◆ The exercise ◆
Collect from the data below each line with "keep".

## start Data section

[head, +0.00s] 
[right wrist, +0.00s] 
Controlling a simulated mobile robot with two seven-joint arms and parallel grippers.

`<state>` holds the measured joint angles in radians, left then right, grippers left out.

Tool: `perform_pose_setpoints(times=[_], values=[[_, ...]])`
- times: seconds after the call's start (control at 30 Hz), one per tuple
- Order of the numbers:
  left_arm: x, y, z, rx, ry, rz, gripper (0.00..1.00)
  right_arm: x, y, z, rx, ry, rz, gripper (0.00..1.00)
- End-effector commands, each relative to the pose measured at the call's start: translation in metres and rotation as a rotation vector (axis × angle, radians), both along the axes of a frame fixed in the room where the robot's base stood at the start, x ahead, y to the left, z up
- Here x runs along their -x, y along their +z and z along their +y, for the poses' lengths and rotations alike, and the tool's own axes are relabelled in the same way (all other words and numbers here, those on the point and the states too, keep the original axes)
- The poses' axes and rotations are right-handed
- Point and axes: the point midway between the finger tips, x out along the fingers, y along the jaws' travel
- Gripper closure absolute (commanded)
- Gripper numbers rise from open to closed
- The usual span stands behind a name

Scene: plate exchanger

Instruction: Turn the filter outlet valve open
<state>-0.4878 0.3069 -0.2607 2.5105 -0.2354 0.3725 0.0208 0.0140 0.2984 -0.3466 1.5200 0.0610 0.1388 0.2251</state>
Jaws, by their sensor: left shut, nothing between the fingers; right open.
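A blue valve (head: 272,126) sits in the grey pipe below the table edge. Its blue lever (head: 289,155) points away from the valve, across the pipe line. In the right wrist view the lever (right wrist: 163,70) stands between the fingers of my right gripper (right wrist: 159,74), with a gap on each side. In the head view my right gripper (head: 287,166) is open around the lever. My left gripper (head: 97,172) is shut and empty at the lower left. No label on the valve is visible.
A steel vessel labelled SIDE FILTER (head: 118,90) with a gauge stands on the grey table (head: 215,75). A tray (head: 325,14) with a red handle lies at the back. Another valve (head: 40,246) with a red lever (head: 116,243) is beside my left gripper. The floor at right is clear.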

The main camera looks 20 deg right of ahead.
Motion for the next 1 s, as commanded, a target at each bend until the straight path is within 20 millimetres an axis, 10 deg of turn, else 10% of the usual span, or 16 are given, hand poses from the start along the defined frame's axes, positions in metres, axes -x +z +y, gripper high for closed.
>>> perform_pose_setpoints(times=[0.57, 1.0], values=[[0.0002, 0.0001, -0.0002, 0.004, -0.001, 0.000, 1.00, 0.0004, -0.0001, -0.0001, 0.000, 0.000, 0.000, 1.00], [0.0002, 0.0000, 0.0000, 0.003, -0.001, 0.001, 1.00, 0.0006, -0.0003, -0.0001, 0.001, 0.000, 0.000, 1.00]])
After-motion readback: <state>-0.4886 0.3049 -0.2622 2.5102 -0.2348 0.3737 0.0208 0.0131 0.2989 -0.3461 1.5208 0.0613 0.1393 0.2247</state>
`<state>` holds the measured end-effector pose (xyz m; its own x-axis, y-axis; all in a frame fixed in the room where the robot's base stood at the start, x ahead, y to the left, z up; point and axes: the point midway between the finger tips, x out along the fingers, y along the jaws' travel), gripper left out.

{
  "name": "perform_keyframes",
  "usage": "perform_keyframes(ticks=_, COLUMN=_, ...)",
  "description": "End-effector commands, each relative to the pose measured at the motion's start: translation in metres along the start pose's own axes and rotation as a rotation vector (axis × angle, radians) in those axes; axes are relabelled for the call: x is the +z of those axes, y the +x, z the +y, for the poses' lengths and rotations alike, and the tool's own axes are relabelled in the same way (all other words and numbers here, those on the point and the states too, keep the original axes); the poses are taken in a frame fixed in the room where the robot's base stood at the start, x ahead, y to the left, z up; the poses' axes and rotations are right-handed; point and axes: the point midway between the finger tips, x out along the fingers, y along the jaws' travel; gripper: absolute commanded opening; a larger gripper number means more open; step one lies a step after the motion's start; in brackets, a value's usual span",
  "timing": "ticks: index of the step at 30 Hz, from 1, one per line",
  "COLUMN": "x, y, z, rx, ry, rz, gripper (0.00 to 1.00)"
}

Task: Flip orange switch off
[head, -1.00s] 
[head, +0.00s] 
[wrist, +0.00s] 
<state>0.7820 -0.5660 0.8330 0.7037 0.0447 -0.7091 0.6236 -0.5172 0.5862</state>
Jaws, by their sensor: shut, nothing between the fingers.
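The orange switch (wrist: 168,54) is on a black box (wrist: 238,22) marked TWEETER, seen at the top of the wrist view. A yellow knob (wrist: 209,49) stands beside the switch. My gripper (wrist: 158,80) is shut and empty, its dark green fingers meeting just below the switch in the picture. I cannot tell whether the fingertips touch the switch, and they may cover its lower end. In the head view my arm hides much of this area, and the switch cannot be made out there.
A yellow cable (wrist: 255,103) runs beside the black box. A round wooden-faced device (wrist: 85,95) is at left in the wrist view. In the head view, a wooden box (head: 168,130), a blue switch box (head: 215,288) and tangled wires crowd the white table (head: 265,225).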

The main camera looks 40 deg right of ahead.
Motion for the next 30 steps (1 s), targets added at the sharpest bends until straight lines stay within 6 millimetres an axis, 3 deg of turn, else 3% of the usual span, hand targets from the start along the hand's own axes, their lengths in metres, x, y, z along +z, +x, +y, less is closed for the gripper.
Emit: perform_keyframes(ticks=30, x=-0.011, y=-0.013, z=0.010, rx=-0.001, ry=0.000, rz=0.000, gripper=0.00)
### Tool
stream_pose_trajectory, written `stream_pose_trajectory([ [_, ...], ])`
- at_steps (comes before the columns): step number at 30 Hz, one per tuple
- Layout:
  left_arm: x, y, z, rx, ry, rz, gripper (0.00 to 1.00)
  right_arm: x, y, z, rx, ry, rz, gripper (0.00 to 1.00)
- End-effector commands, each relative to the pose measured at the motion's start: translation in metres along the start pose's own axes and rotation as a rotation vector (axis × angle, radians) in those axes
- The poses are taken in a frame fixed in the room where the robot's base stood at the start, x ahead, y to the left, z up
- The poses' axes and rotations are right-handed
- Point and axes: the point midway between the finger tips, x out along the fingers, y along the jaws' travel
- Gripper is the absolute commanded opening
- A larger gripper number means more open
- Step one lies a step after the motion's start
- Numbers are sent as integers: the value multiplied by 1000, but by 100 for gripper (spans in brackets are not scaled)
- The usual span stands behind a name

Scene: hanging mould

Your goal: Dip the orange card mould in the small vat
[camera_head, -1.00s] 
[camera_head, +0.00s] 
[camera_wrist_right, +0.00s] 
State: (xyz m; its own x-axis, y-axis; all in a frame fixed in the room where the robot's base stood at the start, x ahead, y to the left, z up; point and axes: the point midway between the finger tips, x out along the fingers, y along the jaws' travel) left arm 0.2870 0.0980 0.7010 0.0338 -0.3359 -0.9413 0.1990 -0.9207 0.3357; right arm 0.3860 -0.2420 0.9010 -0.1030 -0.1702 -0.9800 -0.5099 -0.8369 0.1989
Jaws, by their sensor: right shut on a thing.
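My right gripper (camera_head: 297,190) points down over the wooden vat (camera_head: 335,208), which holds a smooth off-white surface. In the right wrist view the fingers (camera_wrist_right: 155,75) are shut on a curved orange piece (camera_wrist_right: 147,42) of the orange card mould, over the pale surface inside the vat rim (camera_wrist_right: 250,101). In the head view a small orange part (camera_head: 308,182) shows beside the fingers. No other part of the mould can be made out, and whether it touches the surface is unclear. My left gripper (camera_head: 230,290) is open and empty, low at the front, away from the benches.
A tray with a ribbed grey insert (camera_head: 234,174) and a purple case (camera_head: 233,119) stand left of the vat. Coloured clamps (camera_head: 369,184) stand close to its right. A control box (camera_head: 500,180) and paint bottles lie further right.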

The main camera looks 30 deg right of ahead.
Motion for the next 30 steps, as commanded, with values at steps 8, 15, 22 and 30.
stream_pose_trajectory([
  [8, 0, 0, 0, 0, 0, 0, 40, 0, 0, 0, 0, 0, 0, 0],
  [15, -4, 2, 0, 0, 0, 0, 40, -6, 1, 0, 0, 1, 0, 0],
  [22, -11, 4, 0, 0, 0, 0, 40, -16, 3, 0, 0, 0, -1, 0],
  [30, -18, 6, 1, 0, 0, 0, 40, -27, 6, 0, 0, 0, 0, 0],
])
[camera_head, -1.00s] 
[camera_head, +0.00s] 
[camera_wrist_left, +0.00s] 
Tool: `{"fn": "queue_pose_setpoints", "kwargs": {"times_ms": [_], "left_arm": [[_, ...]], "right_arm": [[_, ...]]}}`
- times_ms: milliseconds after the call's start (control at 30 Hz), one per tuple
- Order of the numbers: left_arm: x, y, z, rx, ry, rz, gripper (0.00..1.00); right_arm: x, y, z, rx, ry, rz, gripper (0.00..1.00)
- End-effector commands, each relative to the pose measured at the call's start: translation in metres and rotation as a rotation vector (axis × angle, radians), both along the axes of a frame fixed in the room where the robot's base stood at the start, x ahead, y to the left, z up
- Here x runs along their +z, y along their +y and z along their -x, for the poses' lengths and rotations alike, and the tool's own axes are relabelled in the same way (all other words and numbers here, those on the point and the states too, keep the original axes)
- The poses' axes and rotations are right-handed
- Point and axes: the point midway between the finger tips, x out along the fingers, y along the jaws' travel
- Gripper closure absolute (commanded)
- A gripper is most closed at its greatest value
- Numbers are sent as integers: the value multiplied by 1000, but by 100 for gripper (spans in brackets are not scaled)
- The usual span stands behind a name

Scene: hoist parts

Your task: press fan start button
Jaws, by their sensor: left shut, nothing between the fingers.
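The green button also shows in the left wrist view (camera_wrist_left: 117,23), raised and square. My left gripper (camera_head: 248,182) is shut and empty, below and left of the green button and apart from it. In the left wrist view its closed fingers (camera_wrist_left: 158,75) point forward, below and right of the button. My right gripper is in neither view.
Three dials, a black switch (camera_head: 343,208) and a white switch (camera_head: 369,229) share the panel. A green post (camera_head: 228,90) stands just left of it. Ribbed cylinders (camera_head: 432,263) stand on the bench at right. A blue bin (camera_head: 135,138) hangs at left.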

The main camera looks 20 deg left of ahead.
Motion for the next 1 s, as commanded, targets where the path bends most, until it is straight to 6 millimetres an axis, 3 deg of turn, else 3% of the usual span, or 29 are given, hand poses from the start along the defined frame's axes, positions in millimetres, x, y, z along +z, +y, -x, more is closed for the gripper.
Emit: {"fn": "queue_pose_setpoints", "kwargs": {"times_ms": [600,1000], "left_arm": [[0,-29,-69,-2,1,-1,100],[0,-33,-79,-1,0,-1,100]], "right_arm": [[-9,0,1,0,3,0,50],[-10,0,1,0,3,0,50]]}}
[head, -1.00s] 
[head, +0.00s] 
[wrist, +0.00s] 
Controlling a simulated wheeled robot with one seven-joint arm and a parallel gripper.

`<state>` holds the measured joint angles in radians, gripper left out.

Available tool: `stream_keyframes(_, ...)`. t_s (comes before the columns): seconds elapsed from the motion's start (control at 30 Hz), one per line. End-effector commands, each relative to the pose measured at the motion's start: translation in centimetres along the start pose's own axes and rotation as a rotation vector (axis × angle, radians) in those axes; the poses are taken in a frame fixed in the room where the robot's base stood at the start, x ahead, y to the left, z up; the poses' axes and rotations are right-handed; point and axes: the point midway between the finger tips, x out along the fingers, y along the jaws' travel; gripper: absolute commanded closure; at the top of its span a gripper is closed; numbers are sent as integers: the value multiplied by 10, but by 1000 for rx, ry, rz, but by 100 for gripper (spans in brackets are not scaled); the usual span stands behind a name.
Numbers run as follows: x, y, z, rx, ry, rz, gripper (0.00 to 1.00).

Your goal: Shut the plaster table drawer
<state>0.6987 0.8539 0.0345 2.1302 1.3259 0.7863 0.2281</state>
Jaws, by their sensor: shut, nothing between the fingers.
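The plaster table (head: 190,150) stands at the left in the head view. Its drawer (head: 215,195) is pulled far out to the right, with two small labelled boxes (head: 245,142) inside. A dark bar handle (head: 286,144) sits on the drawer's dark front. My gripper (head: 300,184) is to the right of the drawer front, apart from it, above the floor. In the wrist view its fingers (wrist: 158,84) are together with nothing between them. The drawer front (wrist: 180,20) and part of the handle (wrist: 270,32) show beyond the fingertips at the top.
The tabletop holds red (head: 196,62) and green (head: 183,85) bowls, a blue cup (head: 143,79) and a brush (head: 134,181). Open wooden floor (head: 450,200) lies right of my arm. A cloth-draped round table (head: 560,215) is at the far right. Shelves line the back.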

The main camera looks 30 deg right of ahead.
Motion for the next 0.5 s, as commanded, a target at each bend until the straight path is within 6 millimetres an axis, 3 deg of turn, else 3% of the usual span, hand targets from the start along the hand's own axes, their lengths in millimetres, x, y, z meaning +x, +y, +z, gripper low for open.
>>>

## end Data section

◆ Task result ◆
- Here x runs along their -x, y along their +z and z along their +y, for the poses' lengths and rotations alike, and the tool's own axes are relabelled in the same way (all other words and numbers here, those on the point and the states too, keep the original axes)
  "description": "End-effector commands, each relative to the pose measured at the motion's start: translation in metres along the start pose's own axes and rotation as a rotation vector (axis × angle, radians) in those axes; axes are relabelled for the call: x is the +z of those axes, y the +x, z the +y, for the poses' lengths and rotations alike, and the tool's own axes are relabelled in the same way (all other words and numbers here, those on the point and the states too, keep the original axes); the poses are taken in a frame fixed in the room where the robot's base stood at the start, x ahead, y to the left, z up; the poses' axes and rotations are right-handed; point and axes: the point midway between the finger tips, x out along the fingers, y along the jaws' travel; gripper: absolute commanded opening; a larger gripper number means more open; step one lies a step after the motion's start; in brackets, a value's usual span",
- Here x runs along their +z, y along their +y and z along their -x, for the poses' lengths and rotations alike, and the tool's own axes are relabelled in the same way (all other words and numbers here, those on the point and the states too, keep the original axes)

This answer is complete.